The need to have alternatives in mind will get more pressing, because the arguments over the speed of deficit reduction will be overtaken by events. I think the Coalition were very wrong to pin their colours to the mast in the way that they have: but they’ve now made it critical to their political, and quite possibly market, credibility. That means that, unless the economy really does go into reverse as a result (in which case all bets are off) or the Government falls (which would have its own problems in terms of market panic and thus the required speed of the tightening), we’re stuck with this pace. By 2013, if the economy hasn’t gone into a double-dip recession (even if growth is sluggish), ‘don’t do this so fast’ may very well seem like yesterday’s news.

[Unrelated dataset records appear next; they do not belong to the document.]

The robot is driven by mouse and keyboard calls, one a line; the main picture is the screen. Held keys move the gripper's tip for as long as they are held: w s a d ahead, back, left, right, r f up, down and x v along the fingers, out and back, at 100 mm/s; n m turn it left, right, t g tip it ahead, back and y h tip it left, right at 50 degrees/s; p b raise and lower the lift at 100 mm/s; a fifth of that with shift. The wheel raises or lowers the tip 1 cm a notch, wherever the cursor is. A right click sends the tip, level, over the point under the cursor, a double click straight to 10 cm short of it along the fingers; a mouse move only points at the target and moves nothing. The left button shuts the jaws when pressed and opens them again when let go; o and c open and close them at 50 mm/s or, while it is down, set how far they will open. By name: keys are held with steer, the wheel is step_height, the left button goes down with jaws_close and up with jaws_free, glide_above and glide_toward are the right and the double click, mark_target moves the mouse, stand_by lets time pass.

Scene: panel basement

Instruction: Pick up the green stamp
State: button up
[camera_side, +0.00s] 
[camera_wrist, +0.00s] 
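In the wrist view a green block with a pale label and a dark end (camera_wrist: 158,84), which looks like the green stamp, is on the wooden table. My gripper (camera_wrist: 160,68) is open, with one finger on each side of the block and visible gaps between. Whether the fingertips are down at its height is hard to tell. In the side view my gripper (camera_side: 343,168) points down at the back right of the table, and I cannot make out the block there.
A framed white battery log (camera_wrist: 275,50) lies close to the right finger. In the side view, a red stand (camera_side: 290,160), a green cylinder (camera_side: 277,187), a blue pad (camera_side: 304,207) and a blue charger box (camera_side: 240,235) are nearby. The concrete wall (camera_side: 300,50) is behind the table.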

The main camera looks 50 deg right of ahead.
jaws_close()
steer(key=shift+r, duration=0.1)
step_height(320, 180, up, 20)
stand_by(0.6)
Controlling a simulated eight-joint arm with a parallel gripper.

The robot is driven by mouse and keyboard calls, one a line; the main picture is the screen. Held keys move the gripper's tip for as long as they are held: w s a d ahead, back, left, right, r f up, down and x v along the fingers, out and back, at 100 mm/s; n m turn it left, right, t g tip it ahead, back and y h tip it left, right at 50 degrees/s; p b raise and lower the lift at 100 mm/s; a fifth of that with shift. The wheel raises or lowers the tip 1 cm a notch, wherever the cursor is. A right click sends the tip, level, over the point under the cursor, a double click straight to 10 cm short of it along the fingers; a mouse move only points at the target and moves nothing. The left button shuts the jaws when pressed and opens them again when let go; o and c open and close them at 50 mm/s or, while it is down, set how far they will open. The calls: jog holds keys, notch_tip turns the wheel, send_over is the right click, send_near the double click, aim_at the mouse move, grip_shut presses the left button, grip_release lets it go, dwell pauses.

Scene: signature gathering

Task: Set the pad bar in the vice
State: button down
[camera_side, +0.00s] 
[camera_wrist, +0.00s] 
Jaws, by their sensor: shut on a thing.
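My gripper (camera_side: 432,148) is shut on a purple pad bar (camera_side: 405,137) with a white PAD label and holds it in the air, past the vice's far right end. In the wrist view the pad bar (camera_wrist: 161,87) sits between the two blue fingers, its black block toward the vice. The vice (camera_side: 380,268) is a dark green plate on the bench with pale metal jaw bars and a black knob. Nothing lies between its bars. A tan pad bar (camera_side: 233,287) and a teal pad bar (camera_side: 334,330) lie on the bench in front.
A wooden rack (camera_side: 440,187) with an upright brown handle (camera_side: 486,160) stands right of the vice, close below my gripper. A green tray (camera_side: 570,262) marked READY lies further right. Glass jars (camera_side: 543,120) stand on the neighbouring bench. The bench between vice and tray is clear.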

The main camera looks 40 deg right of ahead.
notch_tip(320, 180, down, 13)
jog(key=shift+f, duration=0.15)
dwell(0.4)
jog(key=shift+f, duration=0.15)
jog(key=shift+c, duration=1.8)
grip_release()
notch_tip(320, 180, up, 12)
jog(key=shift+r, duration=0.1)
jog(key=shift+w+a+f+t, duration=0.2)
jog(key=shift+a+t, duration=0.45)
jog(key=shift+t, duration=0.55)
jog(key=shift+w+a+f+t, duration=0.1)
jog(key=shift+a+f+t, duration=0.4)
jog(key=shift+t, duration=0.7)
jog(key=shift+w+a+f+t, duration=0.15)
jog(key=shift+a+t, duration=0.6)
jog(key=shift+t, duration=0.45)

So there needs to be a better sense of what Labour would do, not just when it would(n’t) do it. But that also needs to be informed by a clear sense of why Labour wants to do it in a given way. When Alan Johnson talked about shifting the balance of tightening towards taxes enough to roughly halve the size of cuts to capital expenditure, we had a hint. The consistent focus on ‘who pays’ is another. These need to be more explicit. If Labour’s attack is consistently based on ‘what will a particular cut do to our ability to grow the economy?’ and ‘will this cut mean that the poorest are hit hardest?’, then you have the beginnings of a consistent approach to the deficit.

Of course, there is an obvious next question: what sort of tax rises could you go for to cut the deficit, if you’re going to argue that taxes should take more of the load?  Again, Labour doesn’t have to have a fully worked-out Shadow Budget; but it needs to understand the magnitude of the shift it might end up arguing for.  More on that in another post …

* According to the Emergency Budget, £83 billion of spending cuts and £29 billion of tax rises. The Spending Review set more money aside for capital investment, reducing the scale of cuts to £81 billion. A 50/50 split would amount to £55 billion in net tax rises and £55 billion in cuts – an extra £26 billion of taxes on top of the planned £29 billion.